**YOUR OBJECTIVE**
Give the number of lines in the records below that include "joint". Reply with that number alone.

Records of robot episodes:
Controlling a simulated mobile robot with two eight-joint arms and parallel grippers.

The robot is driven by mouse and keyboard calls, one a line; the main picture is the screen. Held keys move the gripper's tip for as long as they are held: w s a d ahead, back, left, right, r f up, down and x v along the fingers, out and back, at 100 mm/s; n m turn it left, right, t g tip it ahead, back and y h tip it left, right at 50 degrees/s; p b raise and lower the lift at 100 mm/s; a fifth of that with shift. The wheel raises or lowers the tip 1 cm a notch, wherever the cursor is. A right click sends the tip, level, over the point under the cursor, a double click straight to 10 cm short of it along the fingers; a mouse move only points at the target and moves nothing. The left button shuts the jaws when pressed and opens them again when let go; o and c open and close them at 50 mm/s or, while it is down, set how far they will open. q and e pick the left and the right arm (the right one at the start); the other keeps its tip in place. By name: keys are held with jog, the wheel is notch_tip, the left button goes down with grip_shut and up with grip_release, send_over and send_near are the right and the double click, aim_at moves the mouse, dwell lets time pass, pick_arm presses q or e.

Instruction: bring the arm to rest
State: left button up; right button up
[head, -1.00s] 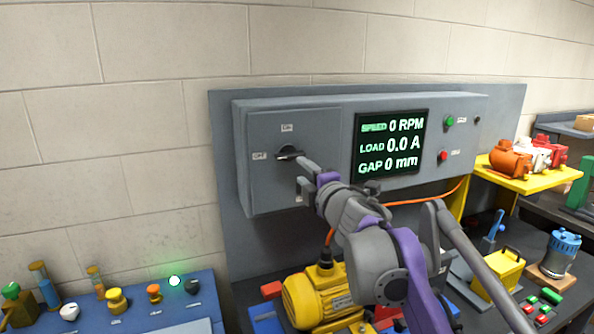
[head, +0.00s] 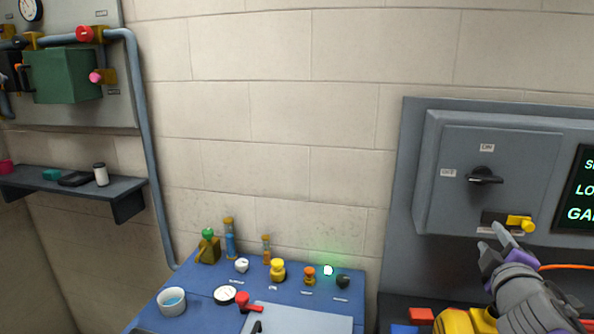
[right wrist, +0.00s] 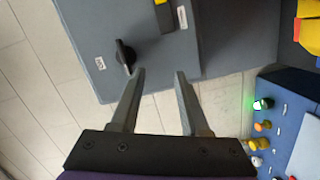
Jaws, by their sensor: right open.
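My right gripper (head: 497,240) is in front of the grey control box (head: 425,190) at the right of the head view, below its black rotary switch (head: 484,177). The switch handle lies roughly level, toward the OFF label. In the right wrist view the two fingers of the right gripper (right wrist: 160,85) are apart with nothing between them. The switch also shows in that view (right wrist: 124,55), near the left fingertip; I cannot tell the exact gap. A yellow padlock-like piece (head: 521,223) sits at the box's lower edge. My left gripper is not in view.
A yellow motor (head: 460,321) is below the box. A shelf (head: 75,185), a pipe (head: 142,130) and a green box (head: 67,75) are at left. The wall between is bare.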

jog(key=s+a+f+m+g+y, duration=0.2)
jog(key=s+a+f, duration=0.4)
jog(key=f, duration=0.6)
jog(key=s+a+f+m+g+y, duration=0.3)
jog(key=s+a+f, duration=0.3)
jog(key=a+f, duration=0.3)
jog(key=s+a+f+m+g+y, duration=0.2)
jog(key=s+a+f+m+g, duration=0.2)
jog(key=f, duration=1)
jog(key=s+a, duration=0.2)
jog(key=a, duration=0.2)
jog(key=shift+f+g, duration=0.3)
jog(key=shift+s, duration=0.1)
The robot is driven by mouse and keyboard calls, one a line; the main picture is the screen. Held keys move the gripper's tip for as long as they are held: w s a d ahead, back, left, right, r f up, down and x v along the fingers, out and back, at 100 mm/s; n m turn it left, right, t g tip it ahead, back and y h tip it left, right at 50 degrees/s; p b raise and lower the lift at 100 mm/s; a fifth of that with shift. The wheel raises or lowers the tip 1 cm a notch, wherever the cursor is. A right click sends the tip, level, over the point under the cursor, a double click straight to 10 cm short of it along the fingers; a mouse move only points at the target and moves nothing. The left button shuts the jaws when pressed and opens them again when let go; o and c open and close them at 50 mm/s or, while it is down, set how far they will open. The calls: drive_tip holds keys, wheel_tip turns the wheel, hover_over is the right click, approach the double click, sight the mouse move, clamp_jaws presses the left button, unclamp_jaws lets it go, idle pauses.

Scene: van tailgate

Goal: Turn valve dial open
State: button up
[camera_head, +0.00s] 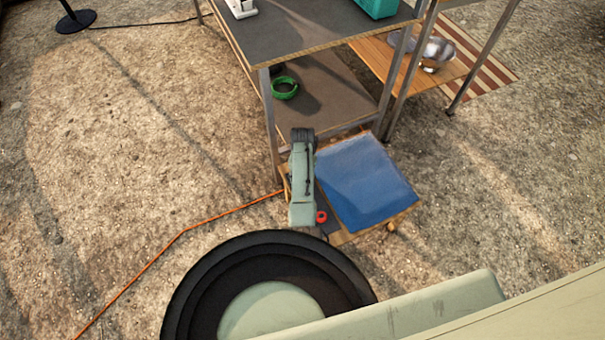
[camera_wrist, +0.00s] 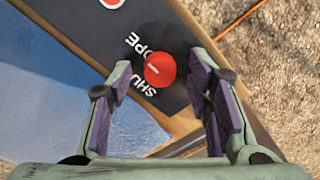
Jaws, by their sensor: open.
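The valve dial is a small round red knob (camera_wrist: 160,69) on a dark panel (camera_wrist: 115,28) in the wrist view. A white mark sits on its face, on the side towards the lettering. White letters beside it read "OPE" and "SHU", partly cut off. I cannot tell which word the mark points to. My gripper (camera_wrist: 161,80) is open, with one purple-padded finger on each side of the dial in the picture. I see no contact with it. The dial also shows in the head view (camera_head: 321,217), beside my arm, which hides the gripper there.
A blue sheet (camera_head: 367,182) lies on a wooden board beside the panel. A shelved workbench (camera_head: 330,38) with metal legs stands behind, with a green ring (camera_head: 285,88) on its lower shelf. An orange cable (camera_head: 182,232) crosses the open ground at left.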

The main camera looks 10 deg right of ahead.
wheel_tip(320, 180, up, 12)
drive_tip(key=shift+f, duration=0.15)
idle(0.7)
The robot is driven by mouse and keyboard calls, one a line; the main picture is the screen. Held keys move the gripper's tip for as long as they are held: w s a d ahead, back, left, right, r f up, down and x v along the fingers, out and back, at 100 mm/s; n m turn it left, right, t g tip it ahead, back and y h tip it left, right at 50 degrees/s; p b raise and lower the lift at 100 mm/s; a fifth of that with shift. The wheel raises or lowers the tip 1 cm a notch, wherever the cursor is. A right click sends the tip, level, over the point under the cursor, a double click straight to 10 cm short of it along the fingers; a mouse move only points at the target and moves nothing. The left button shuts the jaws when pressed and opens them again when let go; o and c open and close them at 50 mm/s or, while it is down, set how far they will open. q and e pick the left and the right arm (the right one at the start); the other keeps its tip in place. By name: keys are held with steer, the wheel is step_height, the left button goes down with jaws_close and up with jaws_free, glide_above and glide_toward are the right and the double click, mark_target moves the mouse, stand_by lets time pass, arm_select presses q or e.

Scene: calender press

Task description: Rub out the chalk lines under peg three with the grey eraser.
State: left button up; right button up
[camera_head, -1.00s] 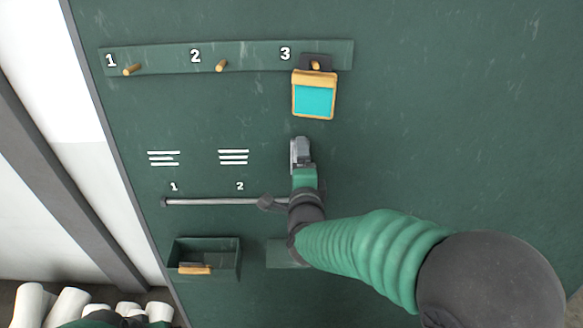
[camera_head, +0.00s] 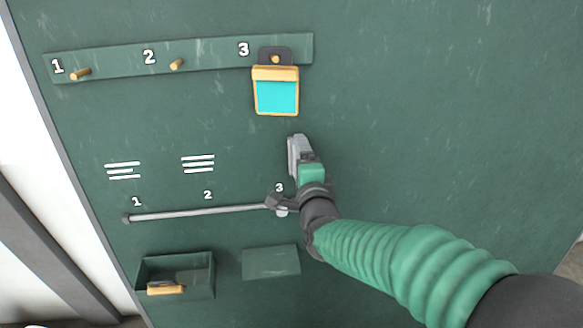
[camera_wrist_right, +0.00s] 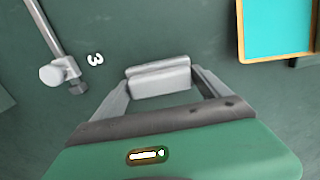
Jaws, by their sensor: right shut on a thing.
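My right gripper (camera_head: 298,150) is shut on the grey eraser (camera_wrist_right: 158,78), a pale grey block between the fingers in the wrist view. It is at the board, right of the small number 3 (camera_head: 279,187) and below the hanging slate. Peg three (camera_head: 275,59) bears the turquoise slate with an orange frame (camera_head: 277,96). The board between the slate and the small 3, left of the gripper, shows no chalk lines. I cannot tell whether the eraser touches the board or what lies behind it. My left gripper is not in view.
Chalk lines stand above the small numbers 1 (camera_head: 123,170) and 2 (camera_head: 198,163). A grey rail (camera_head: 190,213) runs below, its right end near my wrist. An open box (camera_head: 206,275) holds a wooden-backed item (camera_head: 165,288). A green panel (camera_head: 270,262) sits right of it. The right board is clear.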

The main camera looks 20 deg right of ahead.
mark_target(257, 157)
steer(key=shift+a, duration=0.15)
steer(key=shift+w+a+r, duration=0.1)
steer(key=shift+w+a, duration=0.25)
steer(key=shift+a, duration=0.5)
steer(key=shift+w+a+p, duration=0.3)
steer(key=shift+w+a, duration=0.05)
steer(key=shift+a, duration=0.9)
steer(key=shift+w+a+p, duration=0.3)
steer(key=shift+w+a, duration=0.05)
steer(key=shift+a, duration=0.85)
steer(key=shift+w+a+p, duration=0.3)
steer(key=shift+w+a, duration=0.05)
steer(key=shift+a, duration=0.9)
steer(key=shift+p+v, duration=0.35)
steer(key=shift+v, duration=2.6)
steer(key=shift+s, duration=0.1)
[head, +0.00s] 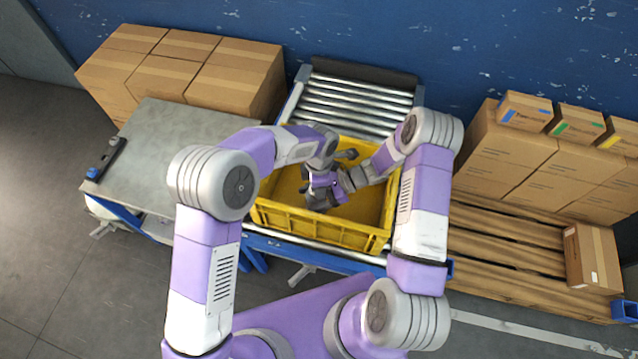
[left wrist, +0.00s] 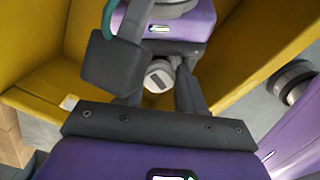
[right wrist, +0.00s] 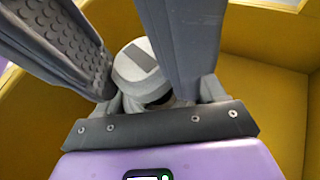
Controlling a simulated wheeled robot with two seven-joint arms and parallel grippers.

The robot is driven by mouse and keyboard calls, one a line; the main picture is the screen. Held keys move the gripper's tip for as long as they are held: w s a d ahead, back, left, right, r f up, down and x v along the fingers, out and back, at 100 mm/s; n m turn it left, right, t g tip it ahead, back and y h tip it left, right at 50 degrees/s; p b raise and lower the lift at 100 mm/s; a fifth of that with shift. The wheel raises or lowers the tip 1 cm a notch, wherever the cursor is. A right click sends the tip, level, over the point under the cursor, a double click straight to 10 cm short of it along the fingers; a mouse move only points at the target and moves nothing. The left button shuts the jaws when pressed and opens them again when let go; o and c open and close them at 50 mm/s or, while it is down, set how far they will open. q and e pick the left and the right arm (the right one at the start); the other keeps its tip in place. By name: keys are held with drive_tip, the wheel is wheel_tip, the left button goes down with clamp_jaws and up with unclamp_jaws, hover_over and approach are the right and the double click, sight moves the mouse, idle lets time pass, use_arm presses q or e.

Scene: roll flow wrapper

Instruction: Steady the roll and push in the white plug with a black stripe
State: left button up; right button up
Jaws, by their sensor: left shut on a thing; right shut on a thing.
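The white plug with a dark stripe (right wrist: 136,66) shows between the fingers of my right gripper (right wrist: 140,58) in the right wrist view, its striped face towards that camera. My right gripper (head: 323,188) is shut on it inside the yellow crate. My left gripper (left wrist: 155,88) is shut on the roll. In the left wrist view a round white end with a dark mark (left wrist: 160,76) shows between its fingers. The two grippers meet almost face to face. The roll is mostly hidden by the fingers, and I cannot tell how deep the plug sits.
The yellow crate (head: 318,232) surrounds both grippers; its walls are close by. It stands on a roller conveyor (head: 352,103). A grey table (head: 165,155) is at left. Cardboard boxes (head: 185,75) stand behind it, and more boxes (head: 515,150) sit on a pallet at right.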

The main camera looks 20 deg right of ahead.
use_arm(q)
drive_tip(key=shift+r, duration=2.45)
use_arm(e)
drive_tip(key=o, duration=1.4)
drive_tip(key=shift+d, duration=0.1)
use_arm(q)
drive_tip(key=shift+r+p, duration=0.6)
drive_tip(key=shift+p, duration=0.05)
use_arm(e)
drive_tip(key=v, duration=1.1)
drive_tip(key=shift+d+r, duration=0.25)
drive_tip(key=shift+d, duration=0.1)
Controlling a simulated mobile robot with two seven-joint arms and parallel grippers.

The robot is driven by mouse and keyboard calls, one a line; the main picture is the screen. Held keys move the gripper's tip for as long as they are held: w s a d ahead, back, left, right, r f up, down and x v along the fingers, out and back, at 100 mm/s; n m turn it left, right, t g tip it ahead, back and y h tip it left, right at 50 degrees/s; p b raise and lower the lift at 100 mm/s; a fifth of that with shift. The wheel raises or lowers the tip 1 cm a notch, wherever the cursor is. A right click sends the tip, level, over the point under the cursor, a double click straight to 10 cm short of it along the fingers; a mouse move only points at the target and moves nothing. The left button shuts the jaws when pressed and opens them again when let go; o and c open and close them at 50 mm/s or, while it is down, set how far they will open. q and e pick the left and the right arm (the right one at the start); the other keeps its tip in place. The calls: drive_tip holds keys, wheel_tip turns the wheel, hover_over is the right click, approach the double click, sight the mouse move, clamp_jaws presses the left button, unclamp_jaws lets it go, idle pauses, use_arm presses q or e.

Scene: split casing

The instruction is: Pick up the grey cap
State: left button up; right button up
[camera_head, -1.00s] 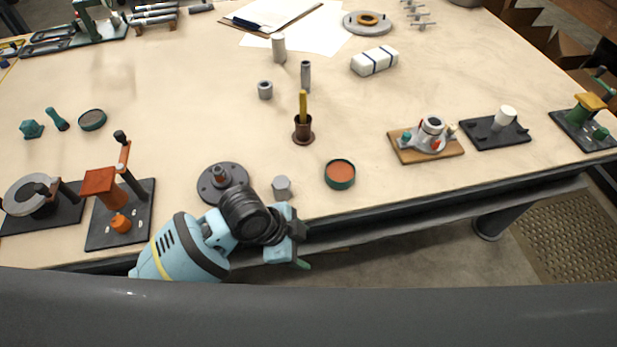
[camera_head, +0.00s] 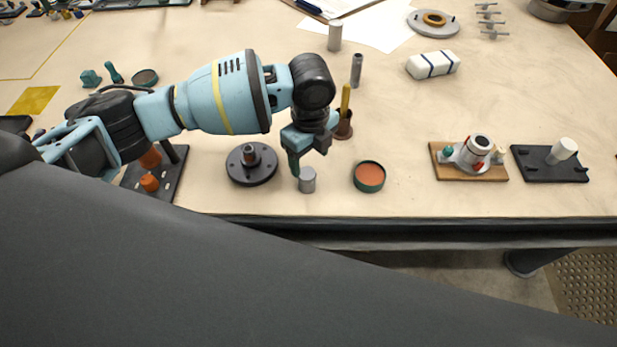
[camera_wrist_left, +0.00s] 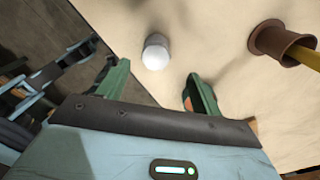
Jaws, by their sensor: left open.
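The grey cap (camera_head: 307,180) is a small grey cylinder standing on the table near its front edge. It also shows in the left wrist view (camera_wrist_left: 155,55), ahead of my fingers with bare table around it. My left gripper (camera_head: 308,160) is over the table just behind and above the cap, with its fingers pointing down. In the left wrist view the green fingers of my left gripper (camera_wrist_left: 153,80) are spread apart with nothing between them, and the cap lies beyond the gap, nearer the left finger. My right gripper is not in view.
A dark flanged disc (camera_head: 252,172) lies left of the cap, and a round dish with an orange inside (camera_head: 369,176) lies to its right. A brown holder (camera_head: 343,126) with a yellow rod stands behind, close to my gripper.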

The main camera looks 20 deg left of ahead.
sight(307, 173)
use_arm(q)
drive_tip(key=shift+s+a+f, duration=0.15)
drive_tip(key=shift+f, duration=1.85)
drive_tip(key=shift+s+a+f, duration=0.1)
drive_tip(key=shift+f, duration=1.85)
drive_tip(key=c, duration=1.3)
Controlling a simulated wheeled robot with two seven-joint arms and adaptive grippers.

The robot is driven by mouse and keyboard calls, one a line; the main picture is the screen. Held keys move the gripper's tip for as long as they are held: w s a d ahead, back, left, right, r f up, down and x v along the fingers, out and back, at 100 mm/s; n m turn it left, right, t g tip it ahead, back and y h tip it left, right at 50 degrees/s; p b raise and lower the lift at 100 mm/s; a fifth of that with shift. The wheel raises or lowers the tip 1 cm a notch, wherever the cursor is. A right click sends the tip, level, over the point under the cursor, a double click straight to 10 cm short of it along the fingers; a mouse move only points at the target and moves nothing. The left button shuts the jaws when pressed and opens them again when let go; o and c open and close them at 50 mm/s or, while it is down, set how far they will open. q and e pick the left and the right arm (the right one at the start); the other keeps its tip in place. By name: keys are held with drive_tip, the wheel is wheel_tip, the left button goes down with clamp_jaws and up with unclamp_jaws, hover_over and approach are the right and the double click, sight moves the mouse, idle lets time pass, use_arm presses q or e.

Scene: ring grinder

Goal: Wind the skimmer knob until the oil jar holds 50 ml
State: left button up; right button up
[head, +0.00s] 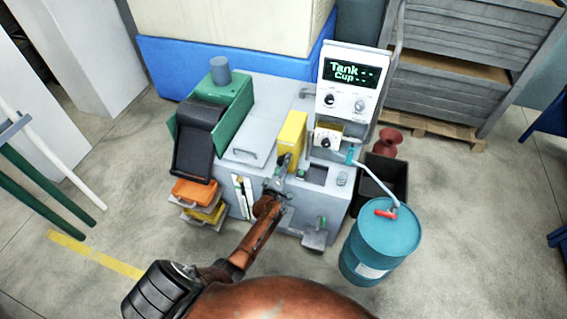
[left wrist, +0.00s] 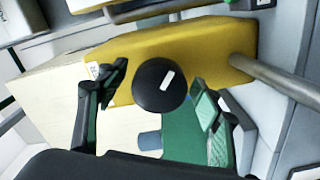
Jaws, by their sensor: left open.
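A round black knob with a white mark (left wrist: 161,84), which looks like the skimmer knob, stands in front of a yellow housing (left wrist: 195,50) in the left wrist view. The housing also shows in the head view (head: 292,137). My left gripper (head: 284,170) is at the front of the machine, just below the yellow housing. Its fingers are open, one on each side of the knob in the picture. Contact cannot be told. A small clear-grey vessel (head: 342,178), perhaps the oil jar, sits at the machine's right front; its level is too small to read. My right gripper is not in view.
A display (head: 351,73) reads "Tank --" and "Cup --", with knobs below. A smaller knob panel (head: 327,140) sits right of the housing. A blue drum (head: 378,245) stands at right front, a black bin (head: 392,176) behind it. Orange and yellow cases (head: 196,192) are left.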

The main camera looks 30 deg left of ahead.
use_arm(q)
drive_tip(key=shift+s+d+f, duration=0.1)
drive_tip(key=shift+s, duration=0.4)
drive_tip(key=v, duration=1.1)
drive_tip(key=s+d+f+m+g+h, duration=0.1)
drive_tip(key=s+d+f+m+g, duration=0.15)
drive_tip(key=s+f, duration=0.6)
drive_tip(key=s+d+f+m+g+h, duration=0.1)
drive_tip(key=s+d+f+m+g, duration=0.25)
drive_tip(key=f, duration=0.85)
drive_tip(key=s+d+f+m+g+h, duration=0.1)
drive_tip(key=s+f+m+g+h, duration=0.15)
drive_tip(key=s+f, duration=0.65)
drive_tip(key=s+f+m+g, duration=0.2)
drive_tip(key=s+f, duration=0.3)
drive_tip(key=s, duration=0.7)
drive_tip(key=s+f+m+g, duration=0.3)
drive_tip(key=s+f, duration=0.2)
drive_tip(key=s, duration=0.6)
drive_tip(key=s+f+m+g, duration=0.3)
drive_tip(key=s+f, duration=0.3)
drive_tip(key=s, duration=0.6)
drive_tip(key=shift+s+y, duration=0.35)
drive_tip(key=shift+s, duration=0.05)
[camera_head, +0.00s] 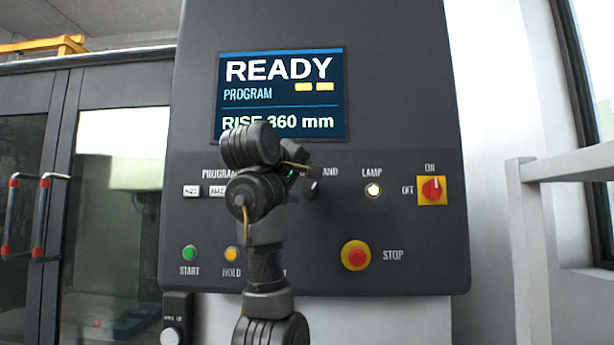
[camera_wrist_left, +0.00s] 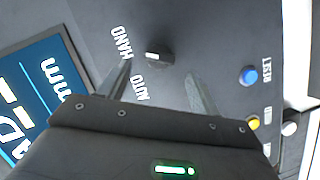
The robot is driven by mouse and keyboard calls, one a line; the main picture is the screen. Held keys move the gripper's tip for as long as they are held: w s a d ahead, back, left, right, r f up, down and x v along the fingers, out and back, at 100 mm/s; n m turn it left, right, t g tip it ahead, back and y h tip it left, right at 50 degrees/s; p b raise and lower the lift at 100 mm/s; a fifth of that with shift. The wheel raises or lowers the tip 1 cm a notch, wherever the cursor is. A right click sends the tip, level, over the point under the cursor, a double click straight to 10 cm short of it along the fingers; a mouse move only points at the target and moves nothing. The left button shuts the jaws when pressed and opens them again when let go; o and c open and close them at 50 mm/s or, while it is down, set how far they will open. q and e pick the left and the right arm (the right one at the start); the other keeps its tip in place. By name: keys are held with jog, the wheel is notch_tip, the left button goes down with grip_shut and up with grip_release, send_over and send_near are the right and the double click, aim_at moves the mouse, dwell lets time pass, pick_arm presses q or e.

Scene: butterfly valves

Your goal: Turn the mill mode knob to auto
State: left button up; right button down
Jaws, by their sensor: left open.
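The mill mode knob (camera_wrist_left: 157,54) is a dark round knob with a pale mark, in the upper middle of the left wrist view. The labels HAND (camera_wrist_left: 122,44) and AUTO (camera_wrist_left: 140,88) are beside it. In the head view the knob (camera_head: 313,188) is partly hidden behind my left arm; only the end of HAND shows and AUTO is covered. My left gripper (camera_wrist_left: 160,90) is open, its two fingers spread and pointing at the panel, with the knob beyond and between their lines. I cannot tell any contact. My right gripper is not in view.
The panel has a READY screen (camera_head: 280,95), a lit lamp button (camera_head: 373,190), a red switch on yellow (camera_head: 432,190), a red stop button (camera_head: 356,256) and a green start button (camera_head: 189,254). A blue button (camera_wrist_left: 248,75) is near the right finger in the wrist view. A pale railing (camera_head: 535,250) stands right.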

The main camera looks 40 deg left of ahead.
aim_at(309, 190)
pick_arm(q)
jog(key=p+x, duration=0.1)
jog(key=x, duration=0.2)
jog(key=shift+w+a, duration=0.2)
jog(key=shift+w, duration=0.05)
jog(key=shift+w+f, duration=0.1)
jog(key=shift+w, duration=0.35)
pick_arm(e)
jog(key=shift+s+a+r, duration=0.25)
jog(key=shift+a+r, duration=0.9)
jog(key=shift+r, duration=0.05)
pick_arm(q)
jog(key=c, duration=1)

**PROBLEM SOLUTION**
4